Senza dimenticare il suo grande amico Albertini.
«Giusto, c’è anche lui ad ampliare il mio panorama italiano. Un grande compagno e un grande amico. Arrivò a Madrid nella mia prima stagione da capitano. Avevo solo 19 anni e mi chiedevo: “Ma come posso fare da capitano io a uno come lui?”. Demetrio mi parlava continuamente del grande Milan».
A proposito di corsi e ricorsi: nel derby ritrova Mancini, che lei nel 2008 affossò a San Siro con la maglia del Liverpool. L’Inter uscì dalla Champions e il Mancio a fine gara disse: «A fine stagione lascio».
«Lo so, gli ho già dato un dispiacere, ma vorrei chiarire che non ho nulla contro di lui (sorride, ndr ). Spero che a fine partita ci stringeremo la mano, anche se magari gli avrò di nuovo fatto gol e il Milan avrà vinto... E’ un ottimo tecnico, ha svolto un lavoro eccezionale».
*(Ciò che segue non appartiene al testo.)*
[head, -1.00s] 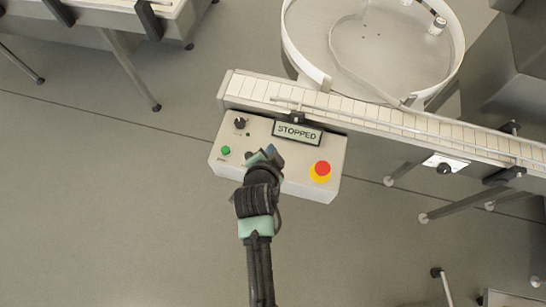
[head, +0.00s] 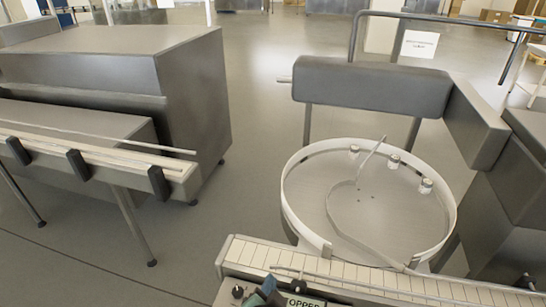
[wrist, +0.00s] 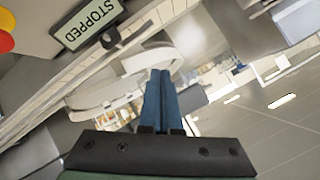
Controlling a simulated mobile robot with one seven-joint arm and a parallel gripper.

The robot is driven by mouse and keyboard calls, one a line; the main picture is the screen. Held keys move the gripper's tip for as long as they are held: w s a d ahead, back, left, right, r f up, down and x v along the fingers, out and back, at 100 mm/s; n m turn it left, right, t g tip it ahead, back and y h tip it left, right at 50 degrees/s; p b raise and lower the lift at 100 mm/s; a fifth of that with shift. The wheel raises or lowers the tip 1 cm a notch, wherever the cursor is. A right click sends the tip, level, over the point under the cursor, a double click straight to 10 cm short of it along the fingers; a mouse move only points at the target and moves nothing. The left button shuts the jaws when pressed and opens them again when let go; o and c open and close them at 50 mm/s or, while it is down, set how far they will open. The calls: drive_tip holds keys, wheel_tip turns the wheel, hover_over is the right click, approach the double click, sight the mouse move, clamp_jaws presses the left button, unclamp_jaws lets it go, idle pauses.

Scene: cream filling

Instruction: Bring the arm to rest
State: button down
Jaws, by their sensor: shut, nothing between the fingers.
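In the wrist view my gripper (wrist: 160,92) has its blue fingers together with nothing between them. In the head view only the tip of my gripper (head: 264,289) shows at the bottom edge, in front of the control box; the rest of my arm is out of the picture. The control box display (head: 303,302) is cut off at the bottom of the head view. In the wrist view the display (wrist: 88,22) reads STOPPED, upside down. The red and yellow button (wrist: 6,32) shows at the left edge of the wrist view.
A slatted conveyor (head: 345,285) runs behind the control box. Beyond it stands a round white-rimmed turntable (head: 300,222) with several small jars near its far rim. A grey machine (head: 190,95) with another conveyor stands at left. Open floor (head: 255,110) lies between them.

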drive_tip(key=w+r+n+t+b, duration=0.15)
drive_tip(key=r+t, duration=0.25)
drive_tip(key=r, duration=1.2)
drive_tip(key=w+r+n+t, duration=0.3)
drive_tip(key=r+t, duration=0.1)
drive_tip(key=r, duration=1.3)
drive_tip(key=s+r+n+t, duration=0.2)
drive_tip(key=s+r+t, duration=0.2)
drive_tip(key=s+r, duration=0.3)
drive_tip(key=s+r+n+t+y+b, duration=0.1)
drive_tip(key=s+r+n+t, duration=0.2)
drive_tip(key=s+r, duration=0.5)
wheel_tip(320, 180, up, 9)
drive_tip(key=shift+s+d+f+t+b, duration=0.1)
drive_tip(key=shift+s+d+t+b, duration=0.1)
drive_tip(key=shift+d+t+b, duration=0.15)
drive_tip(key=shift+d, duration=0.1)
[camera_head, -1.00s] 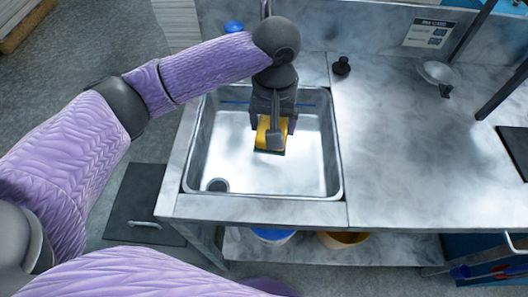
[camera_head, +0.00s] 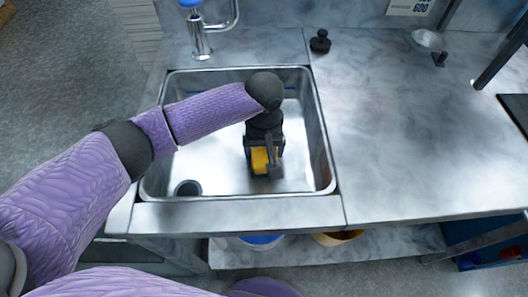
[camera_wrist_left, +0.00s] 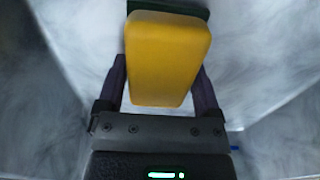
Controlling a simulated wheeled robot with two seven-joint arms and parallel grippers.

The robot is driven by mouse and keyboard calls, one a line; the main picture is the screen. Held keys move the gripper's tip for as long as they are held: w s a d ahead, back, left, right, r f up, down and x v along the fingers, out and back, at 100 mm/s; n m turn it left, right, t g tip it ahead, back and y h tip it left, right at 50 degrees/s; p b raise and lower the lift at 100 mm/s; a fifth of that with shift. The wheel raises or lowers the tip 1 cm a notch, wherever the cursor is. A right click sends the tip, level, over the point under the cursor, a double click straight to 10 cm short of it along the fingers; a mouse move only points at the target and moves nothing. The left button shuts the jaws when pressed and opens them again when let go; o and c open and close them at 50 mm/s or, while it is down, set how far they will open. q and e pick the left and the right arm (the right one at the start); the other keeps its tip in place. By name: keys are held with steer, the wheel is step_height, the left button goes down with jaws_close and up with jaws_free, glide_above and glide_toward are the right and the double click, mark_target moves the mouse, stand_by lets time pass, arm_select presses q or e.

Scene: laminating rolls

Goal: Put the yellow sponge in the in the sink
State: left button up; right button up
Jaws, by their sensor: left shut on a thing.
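The yellow sponge (camera_head: 260,160) is held by my left gripper (camera_head: 264,168) inside the metal sink (camera_head: 220,172). In the left wrist view the sponge (camera_wrist_left: 167,60) sits between the two dark fingers, with a dark green layer along its far end. The left gripper (camera_wrist_left: 162,85) is shut on it. The sponge is low in the basin, toward the right side; I cannot tell whether it touches the sink floor. The gripper and wrist partly cover it in the head view. My right gripper is not in view.
A faucet (camera_head: 201,42) stands behind the sink. A drain hole (camera_head: 188,188) is at the basin's front left. A small black knob-like object (camera_head: 320,41) and a metal scoop-like piece (camera_head: 428,40) are on the counter (camera_head: 400,130), which is mostly clear right of the sink.

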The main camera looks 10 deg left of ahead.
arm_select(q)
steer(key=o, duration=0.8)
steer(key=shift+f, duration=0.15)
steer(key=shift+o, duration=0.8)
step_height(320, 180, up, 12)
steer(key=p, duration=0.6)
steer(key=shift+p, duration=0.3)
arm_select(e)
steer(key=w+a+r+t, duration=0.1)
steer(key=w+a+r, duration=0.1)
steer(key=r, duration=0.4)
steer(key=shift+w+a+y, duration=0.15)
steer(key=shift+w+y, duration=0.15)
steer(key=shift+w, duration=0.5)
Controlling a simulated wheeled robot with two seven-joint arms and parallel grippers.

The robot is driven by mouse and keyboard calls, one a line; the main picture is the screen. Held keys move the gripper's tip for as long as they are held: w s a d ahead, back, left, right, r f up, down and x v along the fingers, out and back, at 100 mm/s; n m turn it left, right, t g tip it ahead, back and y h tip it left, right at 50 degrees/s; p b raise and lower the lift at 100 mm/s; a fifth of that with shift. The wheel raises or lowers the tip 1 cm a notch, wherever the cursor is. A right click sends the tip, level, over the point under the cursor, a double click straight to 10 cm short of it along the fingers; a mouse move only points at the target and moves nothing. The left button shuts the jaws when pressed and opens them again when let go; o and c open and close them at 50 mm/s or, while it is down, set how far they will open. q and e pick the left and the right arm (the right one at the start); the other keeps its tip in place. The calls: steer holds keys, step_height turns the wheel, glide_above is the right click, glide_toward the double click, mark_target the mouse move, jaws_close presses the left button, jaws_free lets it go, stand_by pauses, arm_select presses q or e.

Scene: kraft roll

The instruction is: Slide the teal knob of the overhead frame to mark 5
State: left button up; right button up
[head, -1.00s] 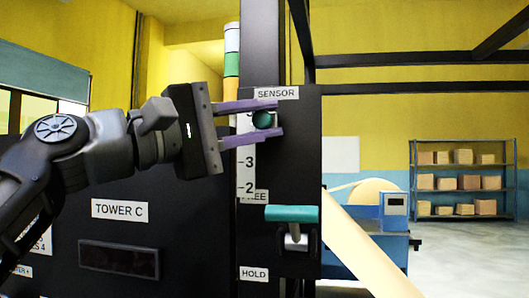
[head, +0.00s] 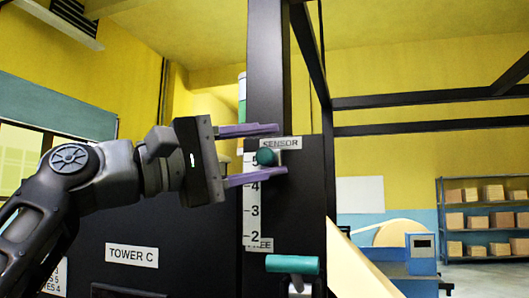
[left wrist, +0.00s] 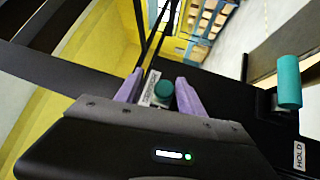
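The teal knob (head: 266,157) stands out from the dark panel just below the SENSOR label (head: 281,143). In the head view it is about level with mark 5 of the white scale (head: 252,211). My left gripper (head: 283,149) is open around the knob, one purple finger above and one below, with a gap on both sides. The left wrist view also shows the knob (left wrist: 164,91) between the spread fingers, apparently touching neither. My right gripper is in neither view.
A teal-handled lever (head: 292,264) sticks out below the scale; it also shows in the left wrist view (left wrist: 288,82), above a HOLD label. Dark frame beams (head: 430,99) cross at the right. A shelf with boxes (head: 485,220) stands far off.

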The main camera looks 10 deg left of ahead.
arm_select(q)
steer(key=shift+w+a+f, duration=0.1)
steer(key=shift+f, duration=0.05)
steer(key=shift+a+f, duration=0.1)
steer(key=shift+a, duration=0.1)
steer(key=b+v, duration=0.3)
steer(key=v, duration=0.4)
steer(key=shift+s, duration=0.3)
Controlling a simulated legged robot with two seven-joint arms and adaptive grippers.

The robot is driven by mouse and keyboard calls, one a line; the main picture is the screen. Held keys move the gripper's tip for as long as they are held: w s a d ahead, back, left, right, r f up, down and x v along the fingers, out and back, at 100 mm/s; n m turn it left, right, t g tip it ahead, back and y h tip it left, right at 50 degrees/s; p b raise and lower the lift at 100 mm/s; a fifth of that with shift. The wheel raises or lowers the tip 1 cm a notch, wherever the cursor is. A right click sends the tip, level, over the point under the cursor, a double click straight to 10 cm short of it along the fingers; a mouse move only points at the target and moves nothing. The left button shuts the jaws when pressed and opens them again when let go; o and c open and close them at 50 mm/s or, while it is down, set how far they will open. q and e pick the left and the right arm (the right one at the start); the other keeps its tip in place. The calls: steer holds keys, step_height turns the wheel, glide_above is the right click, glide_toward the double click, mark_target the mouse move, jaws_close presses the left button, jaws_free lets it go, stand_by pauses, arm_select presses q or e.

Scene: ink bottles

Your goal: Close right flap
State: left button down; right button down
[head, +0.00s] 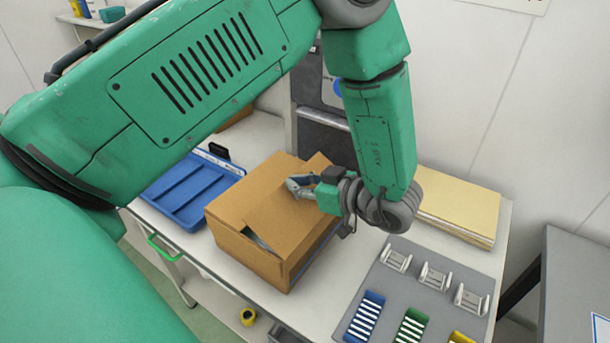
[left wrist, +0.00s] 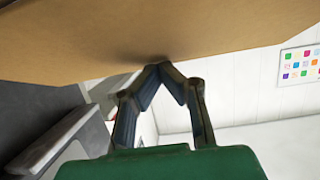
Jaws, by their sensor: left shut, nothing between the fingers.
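A brown cardboard box (head: 250,259) stands on the white table. Its broad top flap (head: 246,203) lies nearly flat, with a dark narrow gap at the front edge. Another flap piece (head: 317,164) shows at the back right, partly hidden behind my gripper. My left gripper (head: 291,186) is shut and empty, over the right part of the box top. In the left wrist view the closed fingertips (left wrist: 160,66) meet or nearly meet a cardboard surface (left wrist: 150,35); I cannot tell whether they touch. My right gripper is not in view.
A blue tray (head: 180,207) lies left of the box. A grey board (head: 405,290) with white holders and coloured racks lies at the front right. A stack of tan sheets (head: 462,205) lies at the back right. Bare table shows between box and board.

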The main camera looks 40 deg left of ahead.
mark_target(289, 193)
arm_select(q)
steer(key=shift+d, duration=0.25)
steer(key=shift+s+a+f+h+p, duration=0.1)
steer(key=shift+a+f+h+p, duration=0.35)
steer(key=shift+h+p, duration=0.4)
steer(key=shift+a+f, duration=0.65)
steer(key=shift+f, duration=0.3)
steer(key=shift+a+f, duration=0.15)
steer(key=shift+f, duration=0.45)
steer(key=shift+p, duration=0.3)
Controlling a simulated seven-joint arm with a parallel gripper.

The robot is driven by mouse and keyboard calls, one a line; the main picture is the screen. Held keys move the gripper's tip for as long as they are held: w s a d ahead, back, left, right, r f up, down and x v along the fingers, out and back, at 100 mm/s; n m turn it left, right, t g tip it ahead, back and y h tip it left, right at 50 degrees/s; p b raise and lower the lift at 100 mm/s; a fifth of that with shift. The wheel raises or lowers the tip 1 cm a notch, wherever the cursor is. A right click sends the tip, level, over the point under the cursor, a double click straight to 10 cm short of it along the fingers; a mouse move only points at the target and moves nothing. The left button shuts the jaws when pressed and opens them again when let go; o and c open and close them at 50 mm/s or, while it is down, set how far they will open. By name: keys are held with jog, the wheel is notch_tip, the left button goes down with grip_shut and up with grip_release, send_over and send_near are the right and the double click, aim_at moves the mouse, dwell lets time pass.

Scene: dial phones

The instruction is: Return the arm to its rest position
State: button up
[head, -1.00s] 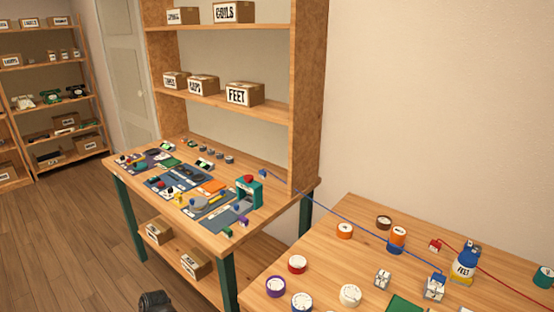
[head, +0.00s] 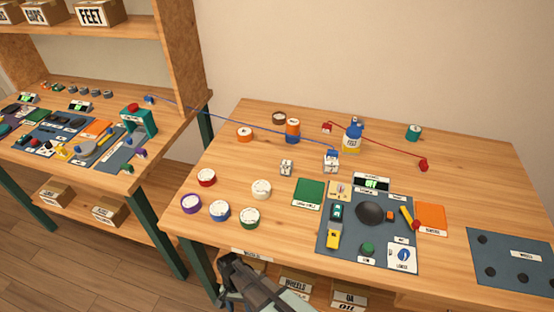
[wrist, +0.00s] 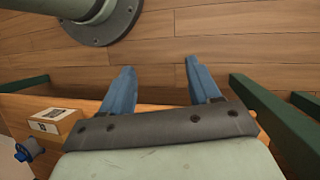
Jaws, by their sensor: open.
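My gripper shows in the wrist view (wrist: 160,88) with its two blue fingers spread apart and nothing between them. It points toward the wooden floor (wrist: 225,50). In the head view, part of my dark arm (head: 250,285) is at the bottom, in front of the near table's front edge. The fingertips cannot be made out there.
The near table (head: 480,190) holds a dark blue mat (head: 345,255), several round tins, a blue-and-yellow bottle (head: 352,140) and cables. Labelled boxes (head: 297,280) sit on its lower shelf. A second workbench (head: 90,170) stands at left. Open floor (head: 50,270) lies at lower left.

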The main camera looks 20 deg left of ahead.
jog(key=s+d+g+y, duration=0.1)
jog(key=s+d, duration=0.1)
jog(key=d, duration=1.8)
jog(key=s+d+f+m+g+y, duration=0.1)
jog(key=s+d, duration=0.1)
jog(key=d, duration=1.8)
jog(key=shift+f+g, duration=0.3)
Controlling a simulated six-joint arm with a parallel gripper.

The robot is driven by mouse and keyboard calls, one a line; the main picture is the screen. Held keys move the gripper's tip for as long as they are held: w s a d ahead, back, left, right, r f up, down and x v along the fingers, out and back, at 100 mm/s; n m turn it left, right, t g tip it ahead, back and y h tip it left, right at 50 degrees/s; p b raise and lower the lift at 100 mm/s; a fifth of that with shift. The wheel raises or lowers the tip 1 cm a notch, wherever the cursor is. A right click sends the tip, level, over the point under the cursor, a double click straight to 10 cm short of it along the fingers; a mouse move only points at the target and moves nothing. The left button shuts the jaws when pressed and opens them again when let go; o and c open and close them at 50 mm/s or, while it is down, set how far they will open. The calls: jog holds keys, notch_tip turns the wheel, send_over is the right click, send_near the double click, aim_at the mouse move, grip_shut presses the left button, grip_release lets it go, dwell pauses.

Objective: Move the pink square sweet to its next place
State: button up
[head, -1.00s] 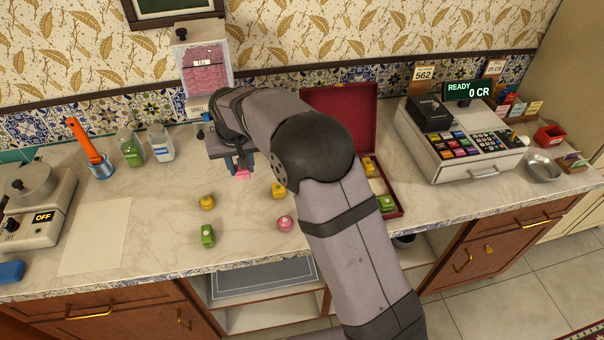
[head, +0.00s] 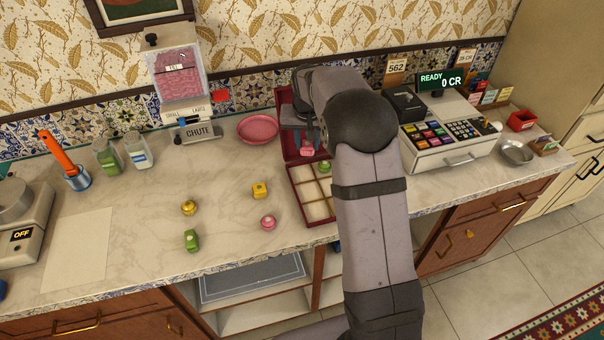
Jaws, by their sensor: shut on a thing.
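My gripper (head: 306,141) is shut on the pink square sweet (head: 307,150), which shows just below the fingers. It is over the back part of the red sweet box (head: 303,212), in front of the raised lid (head: 285,103). I cannot tell how high the sweet is above the box. The box has pale compartments, and the front ones in view look empty. A green sweet (head: 324,166) is in the box, just right of the held sweet. My arm hides the right side of the box.
On the counter left of the box are a yellow square sweet (head: 260,190), a pink round one (head: 268,222), a yellow round one (head: 189,207) and a green one (head: 192,240). A pink plate (head: 258,129) lies behind them. The cash register (head: 450,140) stands to the right.

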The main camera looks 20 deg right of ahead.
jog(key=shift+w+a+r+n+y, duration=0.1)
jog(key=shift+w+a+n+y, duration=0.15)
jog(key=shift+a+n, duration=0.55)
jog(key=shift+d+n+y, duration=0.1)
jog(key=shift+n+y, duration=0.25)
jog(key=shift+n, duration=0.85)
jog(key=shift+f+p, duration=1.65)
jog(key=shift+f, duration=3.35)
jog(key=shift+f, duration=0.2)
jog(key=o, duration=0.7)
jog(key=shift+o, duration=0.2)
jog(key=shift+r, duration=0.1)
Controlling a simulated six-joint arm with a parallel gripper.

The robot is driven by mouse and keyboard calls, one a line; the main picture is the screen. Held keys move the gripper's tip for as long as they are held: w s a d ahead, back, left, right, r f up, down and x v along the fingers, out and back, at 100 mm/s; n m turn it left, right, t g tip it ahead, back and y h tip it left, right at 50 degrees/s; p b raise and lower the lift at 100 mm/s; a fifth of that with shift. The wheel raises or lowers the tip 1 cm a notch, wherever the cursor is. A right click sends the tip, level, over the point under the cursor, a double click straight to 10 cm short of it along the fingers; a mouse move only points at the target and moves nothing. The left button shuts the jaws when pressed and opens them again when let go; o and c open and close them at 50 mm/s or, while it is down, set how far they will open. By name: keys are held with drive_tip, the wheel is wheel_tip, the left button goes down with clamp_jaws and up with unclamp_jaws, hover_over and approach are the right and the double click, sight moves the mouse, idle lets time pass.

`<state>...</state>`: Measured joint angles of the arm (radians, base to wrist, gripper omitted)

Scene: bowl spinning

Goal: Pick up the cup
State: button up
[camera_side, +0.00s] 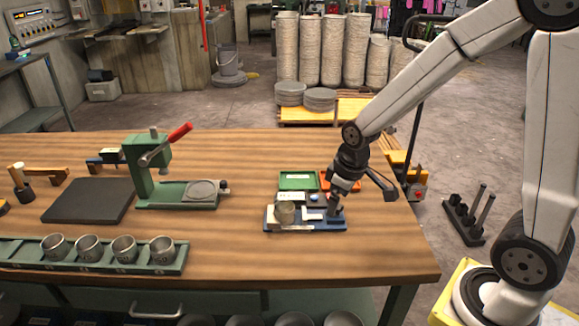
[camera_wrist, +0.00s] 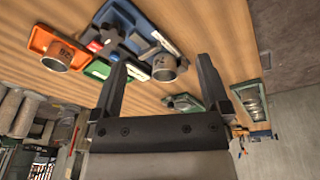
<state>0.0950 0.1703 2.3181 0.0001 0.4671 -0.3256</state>
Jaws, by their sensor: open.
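A metal cup (camera_side: 284,212) stands on the left part of the blue tray (camera_side: 304,226) in the side view. In the wrist view, a metal cup (camera_wrist: 165,68) on the blue tray shows between my fingers, beyond them. Another cup marked 26 (camera_wrist: 58,56) is on an orange tray (camera_wrist: 42,40) at the upper left. Several more cups (camera_side: 88,248) sit in a green rack (camera_side: 185,262) at the table's front left. My gripper (camera_side: 362,186) is open and empty, above the table's right part, to the right of the blue-tray cup. The task does not say which cup.
A small green tray (camera_side: 298,181) lies behind the blue tray. A green lever press with a red handle (camera_side: 180,132) stands left of it, beside a dark mat (camera_side: 90,200). Bare wood lies between the press and the blue tray. The table's right edge is near my gripper.

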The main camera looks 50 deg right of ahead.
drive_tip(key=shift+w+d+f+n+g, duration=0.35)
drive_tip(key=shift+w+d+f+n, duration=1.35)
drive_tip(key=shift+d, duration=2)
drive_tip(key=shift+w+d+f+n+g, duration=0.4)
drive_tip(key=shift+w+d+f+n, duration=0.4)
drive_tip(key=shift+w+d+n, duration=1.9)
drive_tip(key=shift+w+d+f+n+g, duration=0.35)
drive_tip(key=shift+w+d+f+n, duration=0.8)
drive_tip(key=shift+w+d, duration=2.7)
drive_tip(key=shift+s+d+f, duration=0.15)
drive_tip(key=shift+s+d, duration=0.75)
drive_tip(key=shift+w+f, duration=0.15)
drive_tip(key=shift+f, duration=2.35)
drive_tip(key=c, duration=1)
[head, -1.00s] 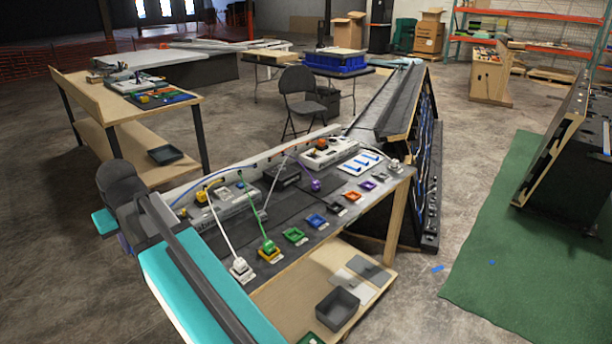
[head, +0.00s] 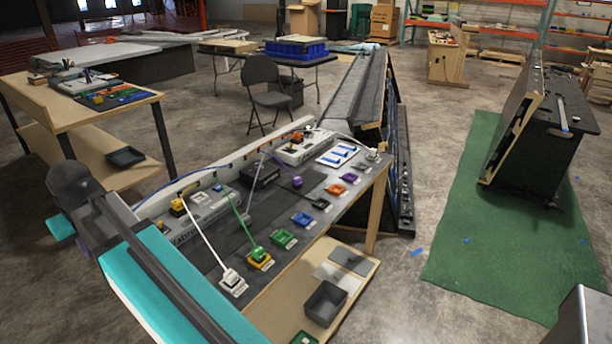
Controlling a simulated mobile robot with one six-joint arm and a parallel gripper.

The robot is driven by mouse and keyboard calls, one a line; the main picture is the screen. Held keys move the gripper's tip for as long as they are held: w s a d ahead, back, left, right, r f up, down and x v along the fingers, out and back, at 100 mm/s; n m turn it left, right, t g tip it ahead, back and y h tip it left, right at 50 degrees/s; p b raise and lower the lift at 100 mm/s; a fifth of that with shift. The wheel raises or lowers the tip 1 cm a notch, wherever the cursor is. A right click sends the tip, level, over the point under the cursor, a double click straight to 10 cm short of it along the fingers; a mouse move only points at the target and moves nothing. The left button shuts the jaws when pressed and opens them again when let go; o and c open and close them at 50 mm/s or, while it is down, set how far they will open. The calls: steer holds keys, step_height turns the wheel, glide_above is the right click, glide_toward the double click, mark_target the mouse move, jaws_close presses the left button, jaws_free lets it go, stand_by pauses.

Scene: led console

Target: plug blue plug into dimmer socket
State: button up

Dicono così anche di Inzaghi.
«Ci riempie di consigli. Per ora batte molto sul concetto di gruppo. Con me insiste sulla posizione e mi raccomanda di non preoccuparmi: “Hai sempre fatto gol, li farai anche qui”».
Come si vede con Menez?
«Bene. Tutti possono giocare con tutti. Non ho mai visto due giocatori che non possano stare insieme in campo».
Ha guadagnato di più il campionato italiano con l’arrivo di Torres o quello inglese con l’arrivo di Balotelli?
«L’ambiente inglese per lui è difficile ma se ha deciso di tornarci vuol dire che è convinto. Solo il tempo dirà quale campionato trarrà più beneficio».
Le manca la Premier League?
«No, sette anni sono abbastanza. E’ un grande torneo, ma sembra ancora più importante perché loro lo sanno vendere e spingere meglio degli altri paesi europei».
Quanto tempo si è dato per tornare in nazionale?
«Non so quantificare. Non è detto, ma è possibile. Comunque ora come ora è una cosa secondaria: la priorità è il Milan».
Come si fa ad avere ancora «fame» a 30 anni, dopo tutto quello che ha vinto lei?
«Intanto non ho mai vinto un campionato, e non so come sia possibile in 20 anni di carriera... (ride, ndr ). La fame deve esserci sempre, è quella che ti fa andare avanti. Non si può non avere fame di fronte alla passione della gente».
A proposito, ma poi che cosa aveva risposto ai tifosi in aeroporto che le chiedevano di vincere il derby?
«Claro, vamos a ganar».
Andiamo a vincere: in spagnolo forse è ancora più affascinante.